#### PROBLEM:
Quote every line as written. Omit pictures.

+ + + + +

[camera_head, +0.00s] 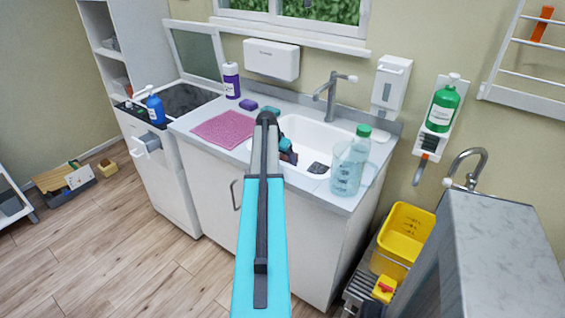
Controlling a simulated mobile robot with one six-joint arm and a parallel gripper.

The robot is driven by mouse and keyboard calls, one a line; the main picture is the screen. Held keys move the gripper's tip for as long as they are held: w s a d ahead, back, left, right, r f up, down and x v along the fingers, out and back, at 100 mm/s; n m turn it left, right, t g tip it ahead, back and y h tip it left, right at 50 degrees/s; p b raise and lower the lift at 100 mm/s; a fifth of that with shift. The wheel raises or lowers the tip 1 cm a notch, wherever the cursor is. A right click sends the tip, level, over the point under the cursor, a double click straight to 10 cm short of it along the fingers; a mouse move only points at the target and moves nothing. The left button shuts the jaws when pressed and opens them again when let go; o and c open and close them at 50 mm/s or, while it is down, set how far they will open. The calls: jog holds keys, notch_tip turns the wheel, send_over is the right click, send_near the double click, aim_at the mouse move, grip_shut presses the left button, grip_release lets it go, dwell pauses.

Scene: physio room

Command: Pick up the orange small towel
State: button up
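An orange cloth-like piece (541,24), which looks like the small towel, hangs over a rung of the white wall rack (520,72) at the upper right. It is small in view and I see it from a distance. My gripper (289,157) is over the sink, mostly hidden behind my cyan arm, far to the left of the orange piece and lower in the picture. I cannot make out its fingers or whether it holds anything.
The white sink (330,134) has a clear jug (347,168) and green-capped bottle at its right edge. A pink mat (223,129) lies left. A grey-topped unit (502,255) and yellow bucket (403,233) stand lower right, below the rack. Wooden floor at left is mostly free.

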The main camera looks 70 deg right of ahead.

+ + + + +

#### RESULT OF THIS EXERCISE:
[camera_head, +0.00s] 
Controlling a simulated mobile robot with one six-joint arm and a parallel gripper.

The robot is driven by mouse and keyboard calls, one a line; the main picture is the screen. Held keys move the gripper's tip for as long as they are held: w s a d ahead, back, left, right, r f up, down and x v along the fingers, out and back, at 100 mm/s; n m turn it left, right, t g tip it ahead, back and y h tip it left, right at 50 degrees/s; p b raise and lower the lift at 100 mm/s; a fifth of that with shift. The wheel raises or lowers the tip 1 cm a notch, wherever the cursor is. A right click sends the tip, level, over the point under the cursor, a double click straight to 10 cm short of it along the fingers; a mouse move only points at the target and moves nothing. The left button shuts the jaws when pressed and opens them again when let go; o and c open and close them at 50 mm/s or, while it is down, set how far they will open. The calls: jog holds keys, notch_tip turns the wheel, send_over is the right click, send_near the double click, aim_at the mouse move, grip_shut presses the left button, grip_release lets it go, dwell pauses.

Scene: physio room

Command: Pick up the orange small towel
State: button up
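An orange cloth-like piece (541,24), which looks like the small towel, hangs over a rung of the white wall rack (520,72) at the upper right. It is small in view and I see it from a distance. My gripper (289,157) is over the sink, mostly hidden behind my cyan arm, far to the left of the orange piece and lower in the picture. I cannot make out its fingers or whether it holds anything.
The white sink (330,134) has a clear jug (347,168) and green-capped bottle at its right edge. A pink mat (223,129) lies left. A grey-topped unit (502,255) and yellow bucket (403,233) stand lower right, below the rack. Wooden floor at left is mostly free.

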The main camera looks 70 deg right of ahead.

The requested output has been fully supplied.